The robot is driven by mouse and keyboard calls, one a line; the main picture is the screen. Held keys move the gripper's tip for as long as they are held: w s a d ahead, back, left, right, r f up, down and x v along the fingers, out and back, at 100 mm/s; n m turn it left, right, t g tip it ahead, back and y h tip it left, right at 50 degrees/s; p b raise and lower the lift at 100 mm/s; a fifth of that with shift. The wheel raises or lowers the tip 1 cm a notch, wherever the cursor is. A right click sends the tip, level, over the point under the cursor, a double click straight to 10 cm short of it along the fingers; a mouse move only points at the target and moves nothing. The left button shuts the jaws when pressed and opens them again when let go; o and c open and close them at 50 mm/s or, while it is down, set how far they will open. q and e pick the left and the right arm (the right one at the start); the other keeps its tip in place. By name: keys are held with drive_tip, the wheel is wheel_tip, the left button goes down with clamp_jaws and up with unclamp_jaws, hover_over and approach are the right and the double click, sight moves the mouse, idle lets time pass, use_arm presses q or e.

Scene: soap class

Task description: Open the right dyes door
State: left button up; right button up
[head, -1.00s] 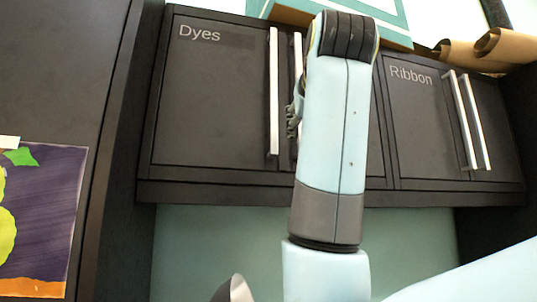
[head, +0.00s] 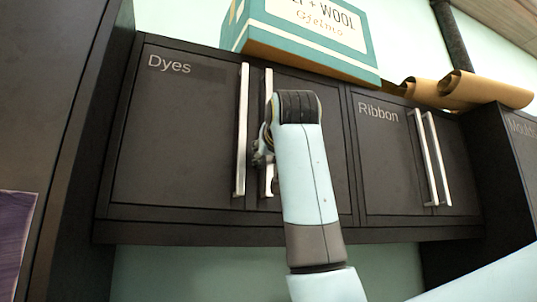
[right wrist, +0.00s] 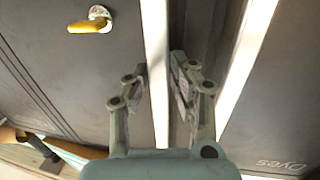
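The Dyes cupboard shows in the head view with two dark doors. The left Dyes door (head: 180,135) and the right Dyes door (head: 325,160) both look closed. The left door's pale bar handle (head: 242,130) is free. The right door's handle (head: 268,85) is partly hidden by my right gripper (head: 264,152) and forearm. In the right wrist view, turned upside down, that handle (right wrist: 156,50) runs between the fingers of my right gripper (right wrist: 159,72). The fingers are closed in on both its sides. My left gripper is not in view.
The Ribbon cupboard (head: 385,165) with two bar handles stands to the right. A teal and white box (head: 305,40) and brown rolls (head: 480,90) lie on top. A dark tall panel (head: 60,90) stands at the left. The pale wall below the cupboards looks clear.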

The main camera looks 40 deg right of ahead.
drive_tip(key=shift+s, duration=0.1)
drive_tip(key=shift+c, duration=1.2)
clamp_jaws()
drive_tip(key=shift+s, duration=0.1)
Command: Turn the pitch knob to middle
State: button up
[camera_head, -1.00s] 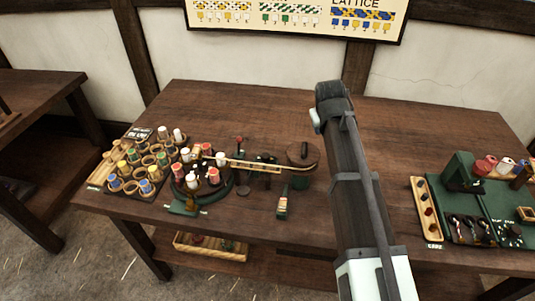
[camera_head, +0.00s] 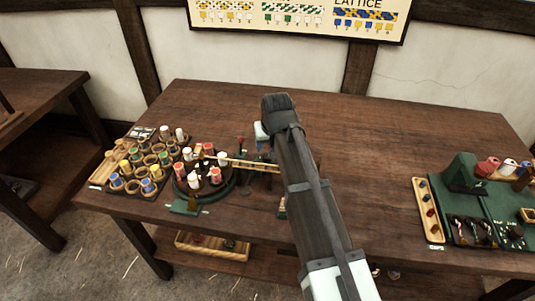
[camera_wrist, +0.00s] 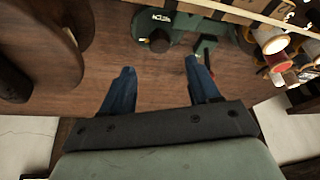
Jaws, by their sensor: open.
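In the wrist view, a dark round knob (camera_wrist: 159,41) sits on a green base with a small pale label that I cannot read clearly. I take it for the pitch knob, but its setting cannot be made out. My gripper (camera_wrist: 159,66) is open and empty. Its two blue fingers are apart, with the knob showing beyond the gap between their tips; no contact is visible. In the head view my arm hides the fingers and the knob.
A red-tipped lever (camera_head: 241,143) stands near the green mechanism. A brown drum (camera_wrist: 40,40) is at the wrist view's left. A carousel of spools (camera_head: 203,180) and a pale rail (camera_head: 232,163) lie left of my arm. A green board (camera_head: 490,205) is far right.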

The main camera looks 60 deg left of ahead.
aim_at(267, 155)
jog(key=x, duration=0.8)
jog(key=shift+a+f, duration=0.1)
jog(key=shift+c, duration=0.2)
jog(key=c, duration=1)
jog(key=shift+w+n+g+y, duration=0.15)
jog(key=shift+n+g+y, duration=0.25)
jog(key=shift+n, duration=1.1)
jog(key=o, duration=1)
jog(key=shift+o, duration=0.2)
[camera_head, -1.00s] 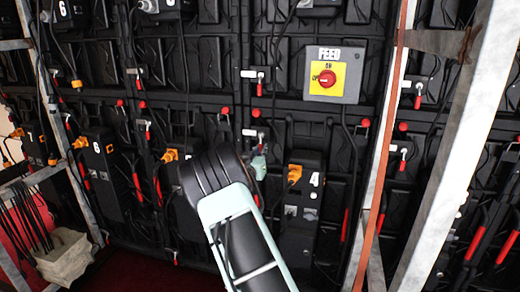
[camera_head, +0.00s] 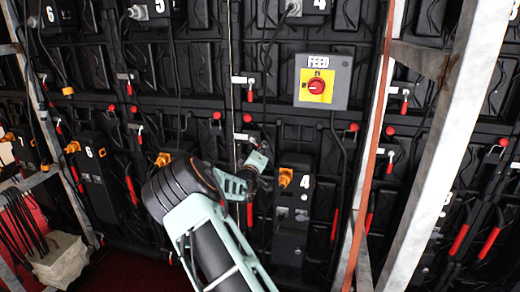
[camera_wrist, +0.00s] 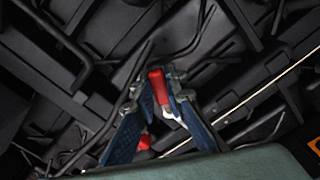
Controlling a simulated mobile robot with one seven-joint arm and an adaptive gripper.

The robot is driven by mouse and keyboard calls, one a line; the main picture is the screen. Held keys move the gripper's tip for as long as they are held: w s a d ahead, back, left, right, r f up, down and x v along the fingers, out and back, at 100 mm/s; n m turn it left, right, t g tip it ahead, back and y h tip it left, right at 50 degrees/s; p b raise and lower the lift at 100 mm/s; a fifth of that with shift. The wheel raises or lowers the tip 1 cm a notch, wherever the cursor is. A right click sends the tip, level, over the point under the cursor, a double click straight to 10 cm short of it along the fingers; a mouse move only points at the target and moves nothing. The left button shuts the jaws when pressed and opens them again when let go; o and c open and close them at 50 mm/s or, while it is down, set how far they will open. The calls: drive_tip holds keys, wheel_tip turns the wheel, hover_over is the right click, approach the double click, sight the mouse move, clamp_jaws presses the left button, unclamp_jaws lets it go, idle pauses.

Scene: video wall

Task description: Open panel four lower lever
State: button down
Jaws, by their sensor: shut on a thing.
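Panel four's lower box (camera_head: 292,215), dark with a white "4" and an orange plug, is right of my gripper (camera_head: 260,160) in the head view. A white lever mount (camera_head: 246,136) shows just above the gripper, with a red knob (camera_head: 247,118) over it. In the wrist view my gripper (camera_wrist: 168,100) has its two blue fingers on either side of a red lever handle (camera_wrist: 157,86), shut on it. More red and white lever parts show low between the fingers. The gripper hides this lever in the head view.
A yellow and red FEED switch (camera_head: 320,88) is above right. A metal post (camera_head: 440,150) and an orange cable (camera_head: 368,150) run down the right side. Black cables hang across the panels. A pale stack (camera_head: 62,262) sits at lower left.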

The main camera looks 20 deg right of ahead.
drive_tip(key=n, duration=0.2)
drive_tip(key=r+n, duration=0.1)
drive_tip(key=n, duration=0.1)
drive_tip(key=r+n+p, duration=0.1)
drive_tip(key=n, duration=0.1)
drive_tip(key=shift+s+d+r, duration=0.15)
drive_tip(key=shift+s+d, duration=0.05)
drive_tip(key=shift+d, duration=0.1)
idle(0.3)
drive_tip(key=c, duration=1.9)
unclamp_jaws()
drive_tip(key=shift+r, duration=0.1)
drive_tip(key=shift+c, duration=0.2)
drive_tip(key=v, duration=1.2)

★ ★ ★ ★ ★ ★ ★

_EXERCISE AIM_. Above are entries; state the number of lines among them that contain "Task", and nothing else.

_OUTPUT FOR THIS EXERCISE_. 2